▸ **Problem statement**
What follows is a block of records; reproduce all of it verbatim.

[Listed entries start]

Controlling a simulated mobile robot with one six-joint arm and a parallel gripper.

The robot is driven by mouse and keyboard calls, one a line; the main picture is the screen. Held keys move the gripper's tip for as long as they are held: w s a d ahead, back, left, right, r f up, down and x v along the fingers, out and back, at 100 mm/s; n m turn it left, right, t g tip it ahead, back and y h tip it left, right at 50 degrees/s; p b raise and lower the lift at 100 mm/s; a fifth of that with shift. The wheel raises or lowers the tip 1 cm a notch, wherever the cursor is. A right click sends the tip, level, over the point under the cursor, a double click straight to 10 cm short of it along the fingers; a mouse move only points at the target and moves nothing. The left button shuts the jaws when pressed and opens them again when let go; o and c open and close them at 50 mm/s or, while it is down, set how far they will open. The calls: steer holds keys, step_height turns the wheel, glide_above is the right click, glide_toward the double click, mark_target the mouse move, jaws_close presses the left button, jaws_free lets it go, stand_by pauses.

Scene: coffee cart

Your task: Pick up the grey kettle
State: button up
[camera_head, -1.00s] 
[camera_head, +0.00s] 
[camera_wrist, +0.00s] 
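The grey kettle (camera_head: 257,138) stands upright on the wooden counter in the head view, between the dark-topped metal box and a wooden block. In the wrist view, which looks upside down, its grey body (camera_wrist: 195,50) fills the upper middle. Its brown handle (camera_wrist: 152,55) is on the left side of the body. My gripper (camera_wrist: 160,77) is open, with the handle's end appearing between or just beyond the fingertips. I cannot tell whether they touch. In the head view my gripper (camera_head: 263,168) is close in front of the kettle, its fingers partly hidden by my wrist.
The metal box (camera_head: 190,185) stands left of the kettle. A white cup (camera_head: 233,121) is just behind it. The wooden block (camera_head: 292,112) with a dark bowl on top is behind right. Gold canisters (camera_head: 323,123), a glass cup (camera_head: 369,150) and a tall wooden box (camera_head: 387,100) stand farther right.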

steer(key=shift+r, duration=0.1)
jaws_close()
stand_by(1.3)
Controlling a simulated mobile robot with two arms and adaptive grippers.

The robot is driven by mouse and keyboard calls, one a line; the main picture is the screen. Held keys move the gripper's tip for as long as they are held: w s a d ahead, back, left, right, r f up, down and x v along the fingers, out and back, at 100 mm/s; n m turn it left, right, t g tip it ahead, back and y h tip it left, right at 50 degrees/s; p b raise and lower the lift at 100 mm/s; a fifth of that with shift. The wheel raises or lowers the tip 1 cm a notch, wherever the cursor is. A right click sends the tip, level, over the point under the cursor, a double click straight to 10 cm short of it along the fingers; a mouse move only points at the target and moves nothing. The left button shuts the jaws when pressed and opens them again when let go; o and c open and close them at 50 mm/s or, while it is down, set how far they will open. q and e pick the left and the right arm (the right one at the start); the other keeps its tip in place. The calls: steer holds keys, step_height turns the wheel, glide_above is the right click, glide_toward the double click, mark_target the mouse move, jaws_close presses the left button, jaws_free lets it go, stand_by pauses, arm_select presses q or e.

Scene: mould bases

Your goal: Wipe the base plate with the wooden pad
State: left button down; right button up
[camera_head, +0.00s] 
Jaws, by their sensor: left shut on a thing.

[Listed entries end]

▸ **Written answer**
Controlling a simulated mobile robot with one six-joint arm and a parallel gripper.

The robot is driven by mouse and keyboard calls, one a line; the main picture is the screen. Held keys move the gripper's tip for as long as they are held: w s a d ahead, back, left, right, r f up, down and x v along the fingers, out and back, at 100 mm/s; n m turn it left, right, t g tip it ahead, back and y h tip it left, right at 50 degrees/s; p b raise and lower the lift at 100 mm/s; a fifth of that with shift. The wheel raises or lowers the tip 1 cm a notch, wherever the cursor is. A right click sends the tip, level, over the point under the cursor, a double click straight to 10 cm short of it along the fingers; a mouse move only points at the target and moves nothing. The left button shuts the jaws when pressed and opens them again when let go; o and c open and close them at 50 mm/s or, while it is down, set how far they will open. The calls: steer holds keys, step_height turns the wheel, glide_above is the right click, glide_toward the double click, mark_target the mouse move, jaws_close presses the left button, jaws_free lets it go, stand_by pauses.

Scene: coffee cart

Your task: Pick up the grey kettle
State: button up
[camera_head, -1.00s] 
[camera_head, +0.00s] 
[camera_wrist, +0.00s] 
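The grey kettle (camera_head: 257,138) stands upright on the wooden counter in the head view, between the dark-topped metal box and a wooden block. In the wrist view, which looks upside down, its grey body (camera_wrist: 195,50) fills the upper middle. Its brown handle (camera_wrist: 152,55) is on the left side of the body. My gripper (camera_wrist: 160,77) is open, with the handle's end appearing between or just beyond the fingertips. I cannot tell whether they touch. In the head view my gripper (camera_head: 263,168) is close in front of the kettle, its fingers partly hidden by my wrist.
The metal box (camera_head: 190,185) stands left of the kettle. A white cup (camera_head: 233,121) is just behind it. The wooden block (camera_head: 292,112) with a dark bowl on top is behind right. Gold canisters (camera_head: 323,123), a glass cup (camera_head: 369,150) and a tall wooden box (camera_head: 387,100) stand farther right.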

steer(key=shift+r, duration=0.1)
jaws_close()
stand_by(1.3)
Controlling a simulated mobile robot with two arms and adaptive grippers.

The robot is driven by mouse and keyboard calls, one a line; the main picture is the screen. Held keys move the gripper's tip for as long as they are held: w s a d ahead, back, left, right, r f up, down and x v along the fingers, out and back, at 100 mm/s; n m turn it left, right, t g tip it ahead, back and y h tip it left, right at 50 degrees/s; p b raise and lower the lift at 100 mm/s; a fifth of that with shift. The wheel raises or lowers the tip 1 cm a notch, wherever the cursor is. A right click sends the tip, level, over the point under the cursor, a double click straight to 10 cm short of it along the fingers; a mouse move only points at the target and moves nothing. The left button shuts the jaws when pressed and opens them again when let go; o and c open and close them at 50 mm/s or, while it is down, set how far they will open. q and e pick the left and the right arm (the right one at the start); the other keeps its tip in place. The calls: steer holds keys, step_height turns the wheel, glide_above is the right click, glide_toward the double click, mark_target the mouse move, jaws_close presses the left button, jaws_free lets it go, stand_by pauses, arm_select presses q or e.

Scene: mould bases

Your goal: Wipe the base plate with the wooden pad
State: left button down; right button up
[camera_head, +0.00s] 
Jaws, by their sensor: left shut on a thing.

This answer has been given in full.